• EXCERPTED DATA

++++++++

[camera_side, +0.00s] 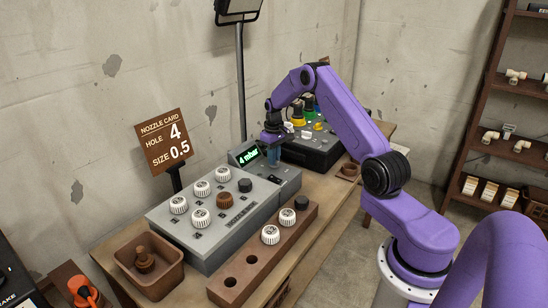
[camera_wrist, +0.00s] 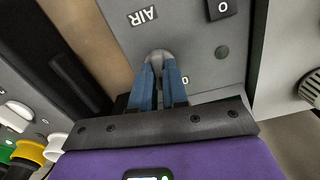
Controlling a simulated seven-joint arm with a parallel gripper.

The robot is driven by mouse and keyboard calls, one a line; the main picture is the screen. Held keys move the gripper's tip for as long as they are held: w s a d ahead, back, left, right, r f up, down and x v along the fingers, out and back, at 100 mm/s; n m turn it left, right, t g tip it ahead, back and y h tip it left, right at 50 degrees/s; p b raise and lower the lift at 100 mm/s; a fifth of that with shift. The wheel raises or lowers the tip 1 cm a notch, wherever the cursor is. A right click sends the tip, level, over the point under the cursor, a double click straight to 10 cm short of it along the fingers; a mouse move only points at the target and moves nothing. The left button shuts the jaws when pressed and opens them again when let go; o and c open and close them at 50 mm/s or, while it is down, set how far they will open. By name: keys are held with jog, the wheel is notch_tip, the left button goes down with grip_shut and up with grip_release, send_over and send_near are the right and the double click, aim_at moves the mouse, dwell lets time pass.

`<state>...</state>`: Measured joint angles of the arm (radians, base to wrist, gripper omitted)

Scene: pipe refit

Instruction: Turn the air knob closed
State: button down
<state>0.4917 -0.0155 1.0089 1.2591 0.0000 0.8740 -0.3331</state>
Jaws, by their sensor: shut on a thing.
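My gripper (camera_wrist: 158,72) has its blue fingers shut on the grey air knob (camera_wrist: 160,54), below the AIR label in the wrist view. Only the knob's rounded top end shows between the fingertips, so its turned angle is hard to tell. In the side view my gripper (camera_side: 273,156) points down at the grey unit (camera_side: 288,182), beside the lit green display (camera_side: 248,157), which seems to read 4 mbar. The knob is hidden there.
A grey panel (camera_side: 205,247) with white, brown and black caps stands in front of the unit. A wooden block (camera_side: 235,282) with holes and a brown bin (camera_side: 128,257) are nearby. A dark case (camera_side: 318,152) with colored knobs stands behind. A nozzle card (camera_side: 165,141) reads hole 4, size 0.5.

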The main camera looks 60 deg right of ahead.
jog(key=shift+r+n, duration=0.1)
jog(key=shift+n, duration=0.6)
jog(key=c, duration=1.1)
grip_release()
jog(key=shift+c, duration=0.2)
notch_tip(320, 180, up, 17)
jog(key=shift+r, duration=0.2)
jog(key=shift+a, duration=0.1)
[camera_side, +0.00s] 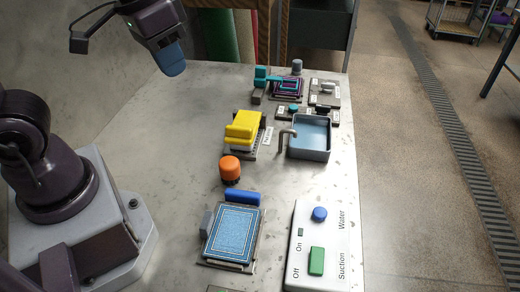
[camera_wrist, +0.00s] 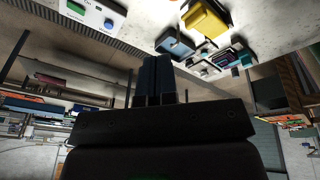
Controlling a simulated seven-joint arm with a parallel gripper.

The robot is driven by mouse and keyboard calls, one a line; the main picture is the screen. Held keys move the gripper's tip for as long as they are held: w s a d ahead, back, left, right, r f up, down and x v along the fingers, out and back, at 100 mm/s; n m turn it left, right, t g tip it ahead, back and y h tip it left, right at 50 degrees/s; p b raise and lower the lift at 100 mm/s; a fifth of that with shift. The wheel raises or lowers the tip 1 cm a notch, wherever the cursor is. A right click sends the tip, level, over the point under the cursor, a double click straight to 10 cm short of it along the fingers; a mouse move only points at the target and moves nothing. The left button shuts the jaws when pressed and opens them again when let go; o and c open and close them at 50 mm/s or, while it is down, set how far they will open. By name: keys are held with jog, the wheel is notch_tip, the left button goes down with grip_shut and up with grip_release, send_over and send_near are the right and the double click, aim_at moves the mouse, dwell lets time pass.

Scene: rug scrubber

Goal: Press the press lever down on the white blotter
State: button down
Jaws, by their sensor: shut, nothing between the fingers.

++++++++

In the listing above, locate the line containing "wrist, gripper omitted)" and the line containing "<state>0.4917 -0.0155 1.0089". Transcribe those two lines and everything between them, exactly as written.

• RESULT FOR THIS EXERCISE
`<state>...</state>`: Measured joint angles of the arm (radians, base to wrist, gripper omitted)

Scene: pipe refit

Instruction: Turn the air knob closed
State: button down
<state>0.4917 -0.0155 1.0089 1.2591 0.0000 0.8740 -0.3331</state>

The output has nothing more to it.